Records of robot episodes
────────────────────────────────────────
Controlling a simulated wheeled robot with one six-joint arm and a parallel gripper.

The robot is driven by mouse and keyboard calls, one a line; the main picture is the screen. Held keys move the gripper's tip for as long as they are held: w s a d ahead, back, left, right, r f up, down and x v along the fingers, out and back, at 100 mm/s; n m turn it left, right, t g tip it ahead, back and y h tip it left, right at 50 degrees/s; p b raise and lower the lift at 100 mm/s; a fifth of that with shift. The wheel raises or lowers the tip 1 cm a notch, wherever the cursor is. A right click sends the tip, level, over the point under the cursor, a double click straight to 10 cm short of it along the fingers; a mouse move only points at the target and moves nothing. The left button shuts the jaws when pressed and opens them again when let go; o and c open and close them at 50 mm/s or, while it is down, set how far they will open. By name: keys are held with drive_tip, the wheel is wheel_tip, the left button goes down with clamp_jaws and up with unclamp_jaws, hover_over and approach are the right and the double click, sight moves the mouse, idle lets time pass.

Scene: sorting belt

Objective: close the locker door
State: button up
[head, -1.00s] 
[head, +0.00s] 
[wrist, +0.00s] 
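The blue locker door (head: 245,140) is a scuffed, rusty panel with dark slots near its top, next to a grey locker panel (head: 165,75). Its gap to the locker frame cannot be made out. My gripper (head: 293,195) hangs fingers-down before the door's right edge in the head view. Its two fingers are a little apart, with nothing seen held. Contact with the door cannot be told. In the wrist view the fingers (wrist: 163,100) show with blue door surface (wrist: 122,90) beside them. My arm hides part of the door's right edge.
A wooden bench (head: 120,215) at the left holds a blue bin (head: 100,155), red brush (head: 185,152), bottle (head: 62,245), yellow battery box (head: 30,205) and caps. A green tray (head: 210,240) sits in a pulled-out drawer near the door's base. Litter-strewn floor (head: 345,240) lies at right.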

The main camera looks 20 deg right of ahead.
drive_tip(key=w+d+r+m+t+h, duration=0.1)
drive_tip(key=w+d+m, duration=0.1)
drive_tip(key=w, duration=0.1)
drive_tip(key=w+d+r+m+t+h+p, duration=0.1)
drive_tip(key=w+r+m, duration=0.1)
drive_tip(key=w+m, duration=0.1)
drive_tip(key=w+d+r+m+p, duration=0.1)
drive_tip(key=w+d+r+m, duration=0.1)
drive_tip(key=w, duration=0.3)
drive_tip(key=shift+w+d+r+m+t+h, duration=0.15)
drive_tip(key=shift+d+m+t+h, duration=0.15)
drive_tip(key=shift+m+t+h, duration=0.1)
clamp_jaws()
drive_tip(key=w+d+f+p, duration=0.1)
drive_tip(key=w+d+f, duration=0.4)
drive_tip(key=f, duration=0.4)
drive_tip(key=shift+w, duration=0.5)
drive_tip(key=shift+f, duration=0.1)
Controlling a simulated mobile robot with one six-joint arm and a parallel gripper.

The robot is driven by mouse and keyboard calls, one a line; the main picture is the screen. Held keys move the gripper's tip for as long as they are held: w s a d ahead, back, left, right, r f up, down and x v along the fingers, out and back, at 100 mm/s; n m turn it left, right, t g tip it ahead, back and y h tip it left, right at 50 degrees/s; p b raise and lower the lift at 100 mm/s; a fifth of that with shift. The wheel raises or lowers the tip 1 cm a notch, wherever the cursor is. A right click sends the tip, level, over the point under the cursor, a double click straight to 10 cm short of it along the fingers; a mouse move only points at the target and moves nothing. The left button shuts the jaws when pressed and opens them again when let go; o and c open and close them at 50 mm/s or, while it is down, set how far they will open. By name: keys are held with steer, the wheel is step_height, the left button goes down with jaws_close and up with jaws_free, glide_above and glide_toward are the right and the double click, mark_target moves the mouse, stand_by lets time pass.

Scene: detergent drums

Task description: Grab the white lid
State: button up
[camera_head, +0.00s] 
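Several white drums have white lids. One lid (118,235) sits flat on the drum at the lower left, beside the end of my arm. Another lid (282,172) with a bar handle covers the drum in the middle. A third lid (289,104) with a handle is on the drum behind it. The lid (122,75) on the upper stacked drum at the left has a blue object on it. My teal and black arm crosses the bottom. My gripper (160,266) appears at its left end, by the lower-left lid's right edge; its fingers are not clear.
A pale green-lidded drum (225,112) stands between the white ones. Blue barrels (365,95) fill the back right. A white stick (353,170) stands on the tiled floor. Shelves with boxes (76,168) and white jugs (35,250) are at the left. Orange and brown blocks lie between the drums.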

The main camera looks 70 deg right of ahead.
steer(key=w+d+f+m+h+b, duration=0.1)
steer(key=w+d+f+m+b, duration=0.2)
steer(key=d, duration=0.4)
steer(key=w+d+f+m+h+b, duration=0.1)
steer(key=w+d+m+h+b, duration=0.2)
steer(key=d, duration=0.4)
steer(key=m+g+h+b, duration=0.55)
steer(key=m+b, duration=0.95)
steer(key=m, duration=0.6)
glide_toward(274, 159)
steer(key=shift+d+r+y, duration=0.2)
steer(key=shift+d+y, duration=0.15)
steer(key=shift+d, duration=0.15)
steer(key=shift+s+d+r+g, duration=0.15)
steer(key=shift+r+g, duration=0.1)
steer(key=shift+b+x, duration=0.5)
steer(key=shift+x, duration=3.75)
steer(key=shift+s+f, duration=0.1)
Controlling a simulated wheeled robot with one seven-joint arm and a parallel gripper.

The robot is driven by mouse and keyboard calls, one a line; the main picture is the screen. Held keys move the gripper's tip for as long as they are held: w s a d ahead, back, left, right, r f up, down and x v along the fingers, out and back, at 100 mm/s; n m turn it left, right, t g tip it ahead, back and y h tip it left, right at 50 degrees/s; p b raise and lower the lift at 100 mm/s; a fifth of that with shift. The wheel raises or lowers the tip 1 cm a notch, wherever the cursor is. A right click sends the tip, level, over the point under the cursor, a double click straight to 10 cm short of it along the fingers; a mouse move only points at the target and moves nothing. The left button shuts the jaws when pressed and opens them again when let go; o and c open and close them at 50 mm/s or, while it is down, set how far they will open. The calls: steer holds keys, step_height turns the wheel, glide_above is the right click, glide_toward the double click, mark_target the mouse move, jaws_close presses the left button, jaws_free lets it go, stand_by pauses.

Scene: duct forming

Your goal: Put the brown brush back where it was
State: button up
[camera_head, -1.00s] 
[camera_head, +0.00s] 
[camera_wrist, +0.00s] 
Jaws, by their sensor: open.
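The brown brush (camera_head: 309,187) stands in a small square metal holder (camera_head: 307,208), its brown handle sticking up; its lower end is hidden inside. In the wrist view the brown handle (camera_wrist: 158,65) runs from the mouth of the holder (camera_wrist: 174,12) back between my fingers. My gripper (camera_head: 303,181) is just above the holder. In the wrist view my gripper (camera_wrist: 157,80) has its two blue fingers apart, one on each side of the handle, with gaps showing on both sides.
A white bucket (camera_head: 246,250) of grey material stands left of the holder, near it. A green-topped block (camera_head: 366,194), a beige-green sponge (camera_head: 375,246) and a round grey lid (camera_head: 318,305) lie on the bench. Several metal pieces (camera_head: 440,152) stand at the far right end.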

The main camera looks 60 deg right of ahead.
────────────────────────────────────────
Set exercise
Each entry above is to be printed again exactly.

Answer to the task
Controlling a simulated wheeled robot with one six-joint arm and a parallel gripper.

The robot is driven by mouse and keyboard calls, one a line; the main picture is the screen. Held keys move the gripper's tip for as long as they are held: w s a d ahead, back, left, right, r f up, down and x v along the fingers, out and back, at 100 mm/s; n m turn it left, right, t g tip it ahead, back and y h tip it left, right at 50 degrees/s; p b raise and lower the lift at 100 mm/s; a fifth of that with shift. The wheel raises or lowers the tip 1 cm a notch, wherever the cursor is. A right click sends the tip, level, over the point under the cursor, a double click straight to 10 cm short of it along the fingers; a mouse move only points at the target and moves nothing. The left button shuts the jaws when pressed and opens them again when let go; o and c open and close them at 50 mm/s or, while it is down, set how far they will open. By name: keys are held with drive_tip, the wheel is wheel_tip, the left button goes down with clamp_jaws and up with unclamp_jaws, hover_over and approach are the right and the double click, sight moves the mouse, idle lets time pass.

Scene: sorting belt

Objective: close the locker door
State: button up
[head, -1.00s] 
[head, +0.00s] 
[wrist, +0.00s] 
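The blue locker door (head: 245,140) is a scuffed, rusty panel with dark slots near its top, next to a grey locker panel (head: 165,75). Its gap to the locker frame cannot be made out. My gripper (head: 293,195) hangs fingers-down before the door's right edge in the head view. Its two fingers are a little apart, with nothing seen held. Contact with the door cannot be told. In the wrist view the fingers (wrist: 163,100) show with blue door surface (wrist: 122,90) beside them. My arm hides part of the door's right edge.
A wooden bench (head: 120,215) at the left holds a blue bin (head: 100,155), red brush (head: 185,152), bottle (head: 62,245), yellow battery box (head: 30,205) and caps. A green tray (head: 210,240) sits in a pulled-out drawer near the door's base. Litter-strewn floor (head: 345,240) lies at right.

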The main camera looks 20 deg right of ahead.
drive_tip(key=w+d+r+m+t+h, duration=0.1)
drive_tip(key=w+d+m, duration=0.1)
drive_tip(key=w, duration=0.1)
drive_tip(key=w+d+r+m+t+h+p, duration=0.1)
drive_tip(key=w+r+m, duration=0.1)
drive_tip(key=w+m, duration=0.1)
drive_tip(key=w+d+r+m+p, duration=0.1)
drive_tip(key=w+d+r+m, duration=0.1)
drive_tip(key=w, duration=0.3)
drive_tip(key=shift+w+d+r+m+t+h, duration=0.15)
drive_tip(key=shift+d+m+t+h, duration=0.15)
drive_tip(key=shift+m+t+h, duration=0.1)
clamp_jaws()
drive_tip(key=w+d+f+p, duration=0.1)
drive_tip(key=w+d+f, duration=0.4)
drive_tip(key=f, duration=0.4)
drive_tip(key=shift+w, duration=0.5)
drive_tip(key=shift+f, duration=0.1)
Controlling a simulated mobile robot with one six-joint arm and a parallel gripper.

The robot is driven by mouse and keyboard calls, one a line; the main picture is the screen. Held keys move the gripper's tip for as long as they are held: w s a d ahead, back, left, right, r f up, down and x v along the fingers, out and back, at 100 mm/s; n m turn it left, right, t g tip it ahead, back and y h tip it left, right at 50 degrees/s; p b raise and lower the lift at 100 mm/s; a fifth of that with shift. The wheel raises or lowers the tip 1 cm a notch, wherever the cursor is. A right click sends the tip, level, over the point under the cursor, a double click straight to 10 cm short of it along the fingers; a mouse move only points at the target and moves nothing. The left button shuts the jaws when pressed and opens them again when let go; o and c open and close them at 50 mm/s or, while it is down, set how far they will open. By name: keys are held with steer, the wheel is step_height, the left button goes down with jaws_close and up with jaws_free, glide_above and glide_toward are the right and the double click, mark_target moves the mouse, stand_by lets time pass.

Scene: detergent drums

Task description: Grab the white lid
State: button up
[camera_head, +0.00s] 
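Several white drums have white lids. One lid (118,235) sits flat on the drum at the lower left, beside the end of my arm. Another lid (282,172) with a bar handle covers the drum in the middle. A third lid (289,104) with a handle is on the drum behind it. The lid (122,75) on the upper stacked drum at the left has a blue object on it. My teal and black arm crosses the bottom. My gripper (160,266) appears at its left end, by the lower-left lid's right edge; its fingers are not clear.
A pale green-lidded drum (225,112) stands between the white ones. Blue barrels (365,95) fill the back right. A white stick (353,170) stands on the tiled floor. Shelves with boxes (76,168) and white jugs (35,250) are at the left. Orange and brown blocks lie between the drums.

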The main camera looks 70 deg right of ahead.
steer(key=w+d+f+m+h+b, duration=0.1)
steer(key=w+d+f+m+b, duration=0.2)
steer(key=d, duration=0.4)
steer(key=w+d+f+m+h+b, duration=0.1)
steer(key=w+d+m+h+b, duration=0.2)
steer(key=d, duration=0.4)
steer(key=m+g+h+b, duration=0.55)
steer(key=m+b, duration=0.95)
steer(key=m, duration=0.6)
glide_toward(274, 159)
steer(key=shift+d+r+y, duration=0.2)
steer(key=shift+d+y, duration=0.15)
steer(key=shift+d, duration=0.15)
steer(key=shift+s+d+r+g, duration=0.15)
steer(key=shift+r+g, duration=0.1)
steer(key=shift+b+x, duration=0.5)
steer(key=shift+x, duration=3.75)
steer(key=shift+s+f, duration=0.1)
Controlling a simulated wheeled robot with one seven-joint arm and a parallel gripper.

The robot is driven by mouse and keyboard calls, one a line; the main picture is the screen. Held keys move the gripper's tip for as long as they are held: w s a d ahead, back, left, right, r f up, down and x v along the fingers, out and back, at 100 mm/s; n m turn it left, right, t g tip it ahead, back and y h tip it left, right at 50 degrees/s; p b raise and lower the lift at 100 mm/s; a fifth of that with shift. The wheel raises or lowers the tip 1 cm a notch, wherever the cursor is. A right click sends the tip, level, over the point under the cursor, a double click straight to 10 cm short of it along the fingers; a mouse move only points at the target and moves nothing. The left button shuts the jaws when pressed and opens them again when let go; o and c open and close them at 50 mm/s or, while it is down, set how far they will open. The calls: steer holds keys, step_height turns the wheel, glide_above is the right click, glide_toward the double click, mark_target the mouse move, jaws_close presses the left button, jaws_free lets it go, stand_by pauses.

Scene: duct forming

Your goal: Put the brown brush back where it was
State: button up
[camera_head, -1.00s] 
[camera_head, +0.00s] 
[camera_wrist, +0.00s] 
Jaws, by their sensor: open.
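The brown brush (camera_head: 309,187) stands in a small square metal holder (camera_head: 307,208), its brown handle sticking up; its lower end is hidden inside. In the wrist view the brown handle (camera_wrist: 158,65) runs from the mouth of the holder (camera_wrist: 174,12) back between my fingers. My gripper (camera_head: 303,181) is just above the holder. In the wrist view my gripper (camera_wrist: 157,80) has its two blue fingers apart, one on each side of the handle, with gaps showing on both sides.
A white bucket (camera_head: 246,250) of grey material stands left of the holder, near it. A green-topped block (camera_head: 366,194), a beige-green sponge (camera_head: 375,246) and a round grey lid (camera_head: 318,305) lie on the bench. Several metal pieces (camera_head: 440,152) stand at the far right end.

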The main camera looks 60 deg right of ahead.

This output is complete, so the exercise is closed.